また日刊紙「ガルフ・ニュース」は、「トルコがイスラエル大使の追放と軍事協力の停止を決定したのは必ずしも驚くにはあたらない。

両国間の緊張は、9人のトルコ人が死亡したイスラエル軍によるパレスチナ支援船強襲事件以前から高まっていた。トルコ政府は、2008年から09年にかけて行われたイスラエル軍によるガザ地区侵攻以来のイスラエル政府の政策に対する怒りを明確に表明していた。」

しかしイスラエル政府がトルコ籍の援助船に乗船していた平和活動家を襲撃したことについて謝罪を拒否したため、トルコ政府としては、国際的に自らの主張の正当性を示すためにも、ネタニヤフ政権との外交関係レベルを引き下げる措置を取らざるを得なかった。トルコもイスラエルも、米国の強力な同盟国である。

 従ってトルコの今回の決定は、マビ・マルマラ号襲撃事件のみが原因ではなかった。ネタニヤフ右派政権は、中東和平問題の平和的解決や既に4年に亘るガザ包囲を緩和することに全く関心がない立場を明確にしてきたことから、他の西側諸国も、時期の違いはあるが、イスラエルとの外交関係格下げを検討してきた経緯がある。
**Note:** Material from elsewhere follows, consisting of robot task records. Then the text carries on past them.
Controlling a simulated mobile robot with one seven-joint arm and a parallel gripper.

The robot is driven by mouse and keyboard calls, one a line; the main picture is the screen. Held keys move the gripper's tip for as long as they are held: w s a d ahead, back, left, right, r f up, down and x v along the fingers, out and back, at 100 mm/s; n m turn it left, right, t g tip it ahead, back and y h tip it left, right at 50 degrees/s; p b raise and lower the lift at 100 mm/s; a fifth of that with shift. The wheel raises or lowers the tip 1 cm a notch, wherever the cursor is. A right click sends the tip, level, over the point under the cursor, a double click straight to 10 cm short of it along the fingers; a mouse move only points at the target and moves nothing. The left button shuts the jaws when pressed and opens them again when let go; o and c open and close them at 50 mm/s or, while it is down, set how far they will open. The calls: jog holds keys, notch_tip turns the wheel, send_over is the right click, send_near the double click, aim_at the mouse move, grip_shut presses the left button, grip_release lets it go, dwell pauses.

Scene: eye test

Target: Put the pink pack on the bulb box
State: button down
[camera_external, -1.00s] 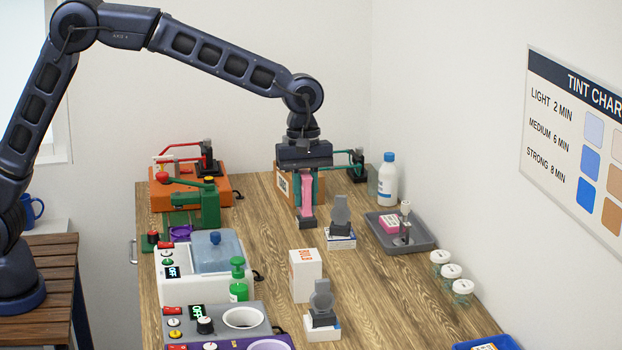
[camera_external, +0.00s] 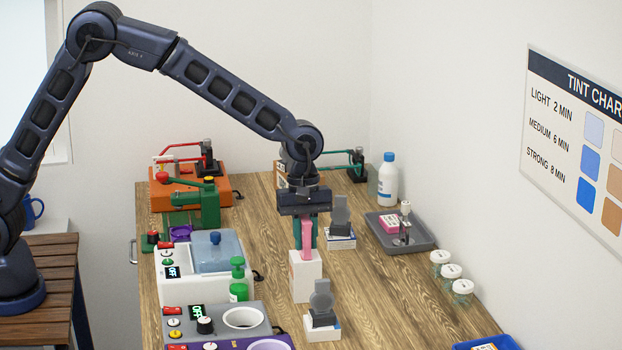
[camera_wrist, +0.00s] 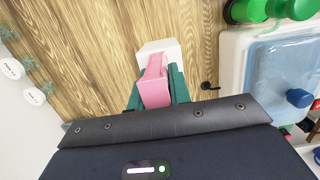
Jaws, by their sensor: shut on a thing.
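The pink pack (camera_external: 306,243) is upright between the teal fingers of my gripper (camera_external: 306,236), which is shut on it. In the wrist view the pack (camera_wrist: 154,88) also sits between the fingers (camera_wrist: 155,94). The bulb box (camera_external: 306,281), a white carton, stands upright on the wooden table. It shows in the wrist view as a pale top (camera_wrist: 168,50) beyond the pack. In the external view the pack's lower end overlaps the box's top; I cannot tell whether they touch. My gripper hides part of the box's top in the wrist view.
A grey dial gauge on a small white box (camera_external: 341,228) stands close behind to the right, and another gauge (camera_external: 322,312) stands in front. A green pump bottle (camera_external: 238,280) and a water bath (camera_external: 205,270) are to the left. A grey tray (camera_external: 427,243) is farther right.

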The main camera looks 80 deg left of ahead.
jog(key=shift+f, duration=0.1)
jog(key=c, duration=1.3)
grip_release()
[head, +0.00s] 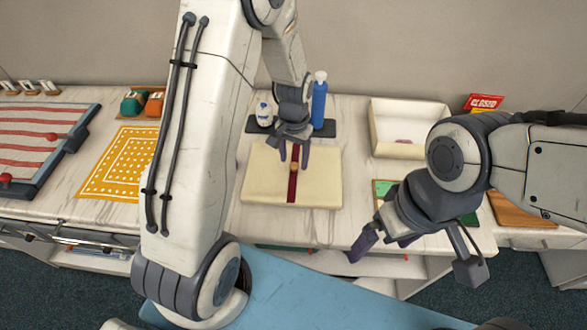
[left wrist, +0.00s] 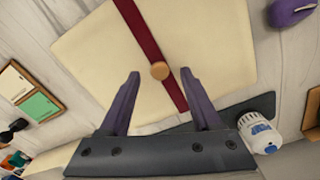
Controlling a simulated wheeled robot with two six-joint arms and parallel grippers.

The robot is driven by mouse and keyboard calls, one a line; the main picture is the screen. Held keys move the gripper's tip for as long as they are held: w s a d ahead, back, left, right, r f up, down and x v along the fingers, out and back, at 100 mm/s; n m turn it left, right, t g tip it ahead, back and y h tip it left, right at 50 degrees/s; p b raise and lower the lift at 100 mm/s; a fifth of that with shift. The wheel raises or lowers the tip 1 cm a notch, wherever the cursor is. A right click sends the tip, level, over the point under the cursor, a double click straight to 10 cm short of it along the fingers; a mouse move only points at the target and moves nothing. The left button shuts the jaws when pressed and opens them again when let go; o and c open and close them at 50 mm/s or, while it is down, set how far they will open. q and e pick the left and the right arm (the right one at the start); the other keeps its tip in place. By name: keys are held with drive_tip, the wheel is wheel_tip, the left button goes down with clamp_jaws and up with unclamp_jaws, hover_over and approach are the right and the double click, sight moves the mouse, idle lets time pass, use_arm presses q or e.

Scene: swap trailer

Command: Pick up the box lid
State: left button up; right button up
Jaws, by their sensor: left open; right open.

ガルフ・ニュース紙は、「トルコの決定は、イスラエルに対して、国際法に逆らいながら他国にのみ譲歩を期待し続けることはできないとの警告となるものだ。」と強調するとともに、「イスラエルと外交上の対決を演じたトルコは、新たに得た中東における威信を強化することとなった。」と付け加えた。

「トルコ問題の専門家は、今回のトルコ政府の決定が最終的なものではないことを理解している。トルコ政府は常に現実主義の外交政策をとってきており、イスラエルとの軍事協力を再開する可能性も十分ありうる。」と同紙は報じた。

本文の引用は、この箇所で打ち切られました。